Szlak wytyczył zwłaszcza Amerykanin Peter Sellars kanoniczną już inscenizacją „Juliusza Cezara w Egipcie” Haendla z 1985 roku. Jego tropem odnajdywania w barokowych dziełach problemów i konfliktów współczesnego świata podąża zwłaszcza teatr niemiecki. Francuzi postępują inaczej – jakby chcieli podkreślić, że u nich w XVIII wieku opera rozwijała się odmiennie. Ich inscenizacje dzieł barokowych stawiają głównie na wartości estetyczne: urodę barw, wizualizacje, oryginalne stroje; ważną rolę odgrywa też choreografia bazująca na tańcu nowoczesnym.
Natalii Kozłowskiej – realizatorce warszawskiej „Agrippiny” – ten sposób podejścia jest zdecydowanie bliższy niż poczynania niemieckich reżyserów. A przecież dzieło Haendla, którego osią są intrygi prowadzące do zdobycia władzy, wręcz kusi, by pokazać w nim świat dzisiejszej bezwzględnej polityki. Reżyserka wolała jednak zaoferować widzom zabawę w teatr, nie tak efektowną jak u francuskich realizatorów, ale też środki, jakie miała do dyspozycji, były znacznie skromniejsze. Co ciekawe, w podobnym kierunku podążyli inscenizatorzy z zespołu Combattiment-to Consort Amsterdam, którzy w 2004 roku przywieźli Ągrippinę na jeden wieczór do sali kameralnej Opery Narodowej. Był to jedyny wcześniejszy pokaz tego utworu w Polsce.
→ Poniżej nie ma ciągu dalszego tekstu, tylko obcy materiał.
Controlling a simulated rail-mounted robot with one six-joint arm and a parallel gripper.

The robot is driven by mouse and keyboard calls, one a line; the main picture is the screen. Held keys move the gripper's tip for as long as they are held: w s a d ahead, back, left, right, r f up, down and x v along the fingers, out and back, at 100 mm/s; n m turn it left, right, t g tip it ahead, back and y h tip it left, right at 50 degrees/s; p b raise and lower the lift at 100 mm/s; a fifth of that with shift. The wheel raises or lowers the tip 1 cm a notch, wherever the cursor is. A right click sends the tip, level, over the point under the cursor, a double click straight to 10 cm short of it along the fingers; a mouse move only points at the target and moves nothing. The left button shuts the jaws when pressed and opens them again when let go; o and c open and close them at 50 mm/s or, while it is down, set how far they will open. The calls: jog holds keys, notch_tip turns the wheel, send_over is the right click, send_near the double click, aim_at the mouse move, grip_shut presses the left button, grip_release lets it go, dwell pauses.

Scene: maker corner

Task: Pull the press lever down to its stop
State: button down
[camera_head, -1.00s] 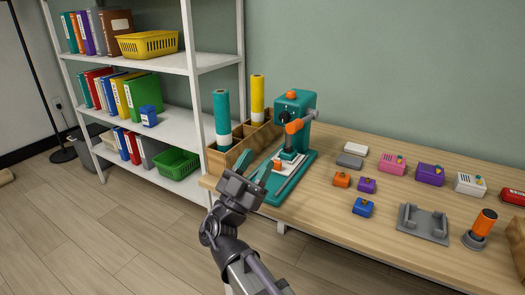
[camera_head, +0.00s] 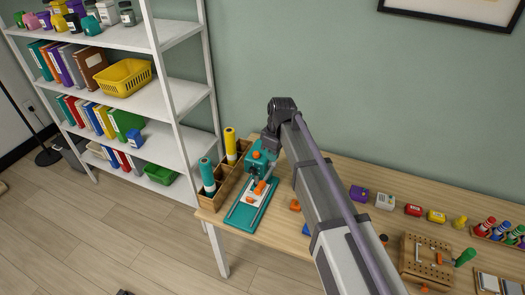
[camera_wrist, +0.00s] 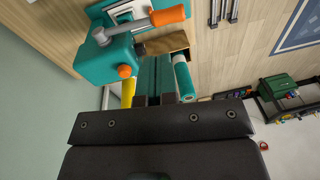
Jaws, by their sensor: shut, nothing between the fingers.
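The teal press (camera_head: 262,154) stands on its teal base plate (camera_head: 243,214) at the left end of the table. Its lever has an orange handle (camera_head: 260,188) that sticks out toward the front; in the wrist view the grey rod and orange handle (camera_wrist: 169,15) are at the top, with an orange knob (camera_wrist: 124,71) on the press body. My gripper (camera_wrist: 155,58) is shut and empty, with teal fingers side by side. It is apart from the handle, beside the press head. In the head view, my wrist is just above and behind the press, and the fingertips are hard to make out.
A wooden divided box (camera_head: 229,180) with a teal roll (camera_head: 207,177) and a yellow roll (camera_head: 230,147) stands left of the press. A white shelf (camera_head: 184,90) is further left. Small boxes and a pegboard (camera_head: 425,258) lie to the right. My arm hides the table's middle.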

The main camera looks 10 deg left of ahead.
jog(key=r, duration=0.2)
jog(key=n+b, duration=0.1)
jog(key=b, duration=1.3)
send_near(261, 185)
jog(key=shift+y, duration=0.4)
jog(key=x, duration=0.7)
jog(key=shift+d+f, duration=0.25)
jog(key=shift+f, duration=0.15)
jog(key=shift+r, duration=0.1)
Wizualizacje w spektaklu Kozłowskiej ograniczyły się głównie do graficznych zabaw z wielką literą A, prezentowaną na ekranach kilku telewizorów. Z pozostałych atrakcji pozostały jedynie kostiumy Martyny Kander, będące grą z konwencjami mody. Ciekawie natomiast reżyserka wkomponowała spektakl we wnętrze zabytkowego Teatru w Starej Pomarańczami. Odsłoniła olbrzymie okno z tyłu sceny, a widoczne przez nie drzewo, zmieniające wygląd między zachodem słońca a mrokiem nocy, stało się dominującym elementem scenografii. Natalia Kozłowska potrafiła też pokazać, że w tym utworze Haendel połączył dramaturgiczny rozmach opery weneckiej z krotochwilą opery neapolitańskiej. Owo połączenie decyduje o oryginalności „Agrippiny” na tle innych dziel epoki.
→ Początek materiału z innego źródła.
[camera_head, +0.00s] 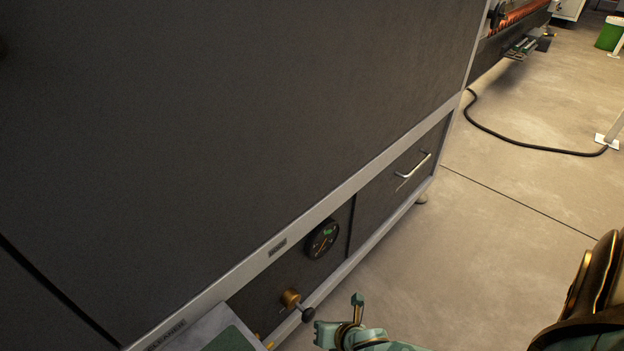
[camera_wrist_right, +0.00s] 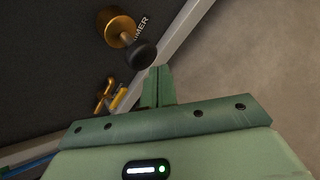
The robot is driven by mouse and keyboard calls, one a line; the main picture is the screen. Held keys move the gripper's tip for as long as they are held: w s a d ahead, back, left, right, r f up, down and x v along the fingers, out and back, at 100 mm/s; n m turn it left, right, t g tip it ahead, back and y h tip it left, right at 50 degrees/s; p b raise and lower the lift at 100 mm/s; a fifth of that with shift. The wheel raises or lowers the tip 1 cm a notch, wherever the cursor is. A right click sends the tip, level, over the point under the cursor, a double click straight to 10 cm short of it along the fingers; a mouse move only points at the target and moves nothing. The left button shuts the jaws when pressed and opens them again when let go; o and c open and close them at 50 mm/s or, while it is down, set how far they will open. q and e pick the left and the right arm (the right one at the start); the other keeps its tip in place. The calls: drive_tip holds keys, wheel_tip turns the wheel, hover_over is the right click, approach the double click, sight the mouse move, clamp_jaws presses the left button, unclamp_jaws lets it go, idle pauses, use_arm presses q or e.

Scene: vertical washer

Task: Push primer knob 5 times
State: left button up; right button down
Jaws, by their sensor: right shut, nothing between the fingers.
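The primer knob (camera_head: 308,314) is a black round knob on a short stem, sticking out of a brass fitting (camera_head: 290,298) low on the dark washer front. In the right wrist view the black knob (camera_wrist_right: 141,55) and brass fitting (camera_wrist_right: 116,27) are at the upper middle, beside lettering ending in "MER". My right gripper (camera_head: 322,333) is just to the lower right of the knob. In the wrist view its shut, empty fingers (camera_wrist_right: 157,85) have their tips right by the knob; I cannot tell whether they touch. My left gripper is not in view.
A round black gauge (camera_head: 323,239) sits on the lower panel, with a drawer handle (camera_head: 414,167) further right. Brass valve parts (camera_wrist_right: 112,97) are near the knob. A pale frame rail edges the washer. Concrete floor (camera_head: 500,235) is open to the right; a black cable (camera_head: 520,146) lies beyond.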

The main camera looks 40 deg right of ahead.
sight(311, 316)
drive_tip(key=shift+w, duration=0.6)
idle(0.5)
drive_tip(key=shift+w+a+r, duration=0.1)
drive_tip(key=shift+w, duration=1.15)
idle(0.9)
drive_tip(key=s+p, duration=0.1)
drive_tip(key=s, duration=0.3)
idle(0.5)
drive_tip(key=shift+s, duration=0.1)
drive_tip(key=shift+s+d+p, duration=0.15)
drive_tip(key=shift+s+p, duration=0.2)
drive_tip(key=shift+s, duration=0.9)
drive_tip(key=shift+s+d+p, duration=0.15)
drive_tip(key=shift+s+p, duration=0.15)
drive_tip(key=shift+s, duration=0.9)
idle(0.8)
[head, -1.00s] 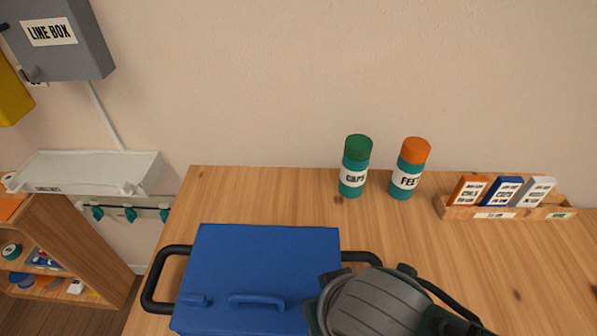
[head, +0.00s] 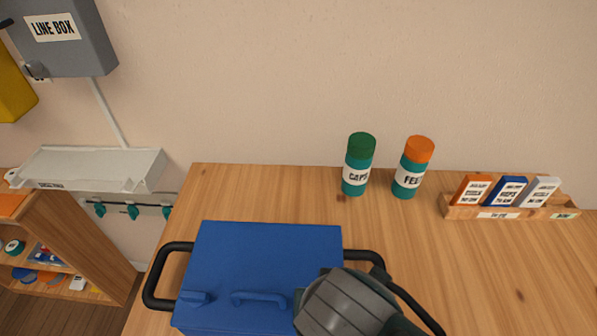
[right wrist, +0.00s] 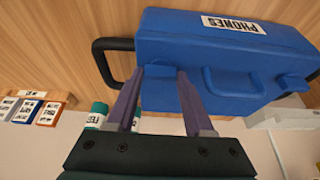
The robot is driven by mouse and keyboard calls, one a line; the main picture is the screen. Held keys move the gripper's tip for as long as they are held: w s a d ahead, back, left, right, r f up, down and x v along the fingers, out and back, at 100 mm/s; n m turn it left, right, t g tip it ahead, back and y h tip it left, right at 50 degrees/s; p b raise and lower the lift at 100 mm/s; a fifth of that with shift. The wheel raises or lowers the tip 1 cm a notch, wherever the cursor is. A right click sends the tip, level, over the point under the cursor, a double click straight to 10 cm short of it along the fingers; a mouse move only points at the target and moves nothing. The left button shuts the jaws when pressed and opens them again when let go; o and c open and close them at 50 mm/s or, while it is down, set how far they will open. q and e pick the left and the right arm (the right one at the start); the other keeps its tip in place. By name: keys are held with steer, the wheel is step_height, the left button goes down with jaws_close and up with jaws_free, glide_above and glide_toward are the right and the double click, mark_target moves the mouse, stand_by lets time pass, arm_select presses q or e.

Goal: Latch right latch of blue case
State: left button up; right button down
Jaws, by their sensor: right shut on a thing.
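The blue case (head: 262,262) stands on the table with its lid down and a black side handle at each end. Its left latch (head: 194,298) and front handle (head: 258,298) show in the head view. My right wrist and arm cover its front right corner there, hiding the right latch. In the right wrist view, the case (right wrist: 215,45) appears upside down. My right gripper (right wrist: 160,73) has its two fingers on either side of the right latch (right wrist: 161,76), shut on it. My left gripper is in neither view.
A green-capped bottle (head: 358,165) and an orange-capped bottle (head: 413,168) stand behind the case. A wooden rack (head: 505,212) with small boxes sits at the right. The table (head: 470,270) between the rack and my right arm is clear.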

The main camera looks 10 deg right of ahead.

Skromność i ubóstwo bywają w sztuce silami napędowymi, czego dowodem jest i ta inscenizacja. Nie mając wielkich środków, reżyserka skupiła się na starannym prowadzeniu wykonawców, co dało świetne rezultaty. Powstało przedstawienie żywe: rozbudowane arie nie są w nim okazją do popisów, lecz do budowania postaci, potęgowania intrygi. „Agrippina” powstała dla Anny Radziejewskiej, ona zaś stworzyła kreację dopracowaną w najmniejszym szczególe. Nawet sposób, w jaki, chodząc, kołysze biodrami, doskonale charakteryzuje tytułową bohaterkę – kobietę stanowczą, władczą i świadomą swych wdzięków, które pomogą jej zrealizować plan osadzenia syna, Nerona, na tronie władców Rzymu. Wokalnie precyzyjna, intonacyjnie bezbłędna Anna Radziejewska zachwyca każdym drobiazgiem, z wielkiego monologu-arii Agrippiny z II aktu „Pensieri, voi mi tormentate!”, czyniąc kulminacyjny moment spektaklu.
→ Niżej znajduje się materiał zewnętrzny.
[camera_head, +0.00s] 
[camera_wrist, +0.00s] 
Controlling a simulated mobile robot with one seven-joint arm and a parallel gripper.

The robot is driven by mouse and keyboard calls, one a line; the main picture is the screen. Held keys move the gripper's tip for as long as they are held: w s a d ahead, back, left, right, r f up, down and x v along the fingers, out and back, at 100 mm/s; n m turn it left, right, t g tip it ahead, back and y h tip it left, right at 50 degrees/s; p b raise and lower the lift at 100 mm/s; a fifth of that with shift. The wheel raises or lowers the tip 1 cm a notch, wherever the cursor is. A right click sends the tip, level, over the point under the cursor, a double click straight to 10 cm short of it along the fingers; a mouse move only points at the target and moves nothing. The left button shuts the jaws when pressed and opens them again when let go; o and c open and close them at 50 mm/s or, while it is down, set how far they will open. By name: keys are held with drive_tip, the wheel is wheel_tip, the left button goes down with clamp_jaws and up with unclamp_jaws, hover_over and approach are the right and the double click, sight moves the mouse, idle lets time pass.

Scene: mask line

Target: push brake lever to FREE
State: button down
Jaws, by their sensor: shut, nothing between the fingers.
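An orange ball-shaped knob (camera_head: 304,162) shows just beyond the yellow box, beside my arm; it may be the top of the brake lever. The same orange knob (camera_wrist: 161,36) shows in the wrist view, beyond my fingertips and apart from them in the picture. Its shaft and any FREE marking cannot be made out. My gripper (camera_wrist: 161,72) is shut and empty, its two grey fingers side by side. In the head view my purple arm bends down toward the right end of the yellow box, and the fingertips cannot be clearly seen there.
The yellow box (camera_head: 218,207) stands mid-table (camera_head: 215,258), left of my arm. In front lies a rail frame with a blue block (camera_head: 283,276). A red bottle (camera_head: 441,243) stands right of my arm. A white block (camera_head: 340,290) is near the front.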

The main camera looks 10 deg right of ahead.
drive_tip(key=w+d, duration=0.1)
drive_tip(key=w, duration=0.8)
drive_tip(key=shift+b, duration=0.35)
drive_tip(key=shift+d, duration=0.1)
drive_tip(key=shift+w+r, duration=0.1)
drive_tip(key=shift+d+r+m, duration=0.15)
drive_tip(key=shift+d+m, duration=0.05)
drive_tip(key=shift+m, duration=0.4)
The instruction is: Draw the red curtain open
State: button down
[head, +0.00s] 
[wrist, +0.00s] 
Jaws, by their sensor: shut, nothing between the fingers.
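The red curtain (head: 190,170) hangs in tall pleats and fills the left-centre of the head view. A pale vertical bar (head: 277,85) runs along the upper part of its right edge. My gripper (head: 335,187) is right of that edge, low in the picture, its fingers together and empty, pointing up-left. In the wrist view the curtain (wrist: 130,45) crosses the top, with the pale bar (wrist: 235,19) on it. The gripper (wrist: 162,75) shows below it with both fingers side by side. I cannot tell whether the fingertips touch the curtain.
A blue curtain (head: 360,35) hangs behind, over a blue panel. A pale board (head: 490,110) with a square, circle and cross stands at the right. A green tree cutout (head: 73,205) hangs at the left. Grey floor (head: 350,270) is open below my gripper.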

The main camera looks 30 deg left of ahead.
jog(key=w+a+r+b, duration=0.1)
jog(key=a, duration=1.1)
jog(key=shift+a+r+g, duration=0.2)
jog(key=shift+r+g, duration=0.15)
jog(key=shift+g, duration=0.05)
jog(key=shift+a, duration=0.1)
Niespodziewanie jej partnerką okazała się młoda Barbara Zamek. Dysponuje sopranem o ładnym, czystym brzmieniu, naturalnej giętkości, a przy tym ma sceniczny wdzięk. Poppea stała się więc kobietą nie mniej przebiegłą i stanowczą, godną rywalką Agrippiny. Spośród męskiej obsady klasę pokazał Wojciech Gierlach, jako zadufany w sobie cesarz Claudio, który pada ofiarą kobiecych intryg, a jakże zabawny w scenie zalotów do Poppei. Kontratenor Artur Stefanowicz w roli szlachetnego Ottona otrzymał mniej zadań aktorskich. Potrafił za to przekonać do swego bohatera wnikliwą interpretacją, mimo że głos wykazywał oznaki zmęczenia, a może niedyspozycji.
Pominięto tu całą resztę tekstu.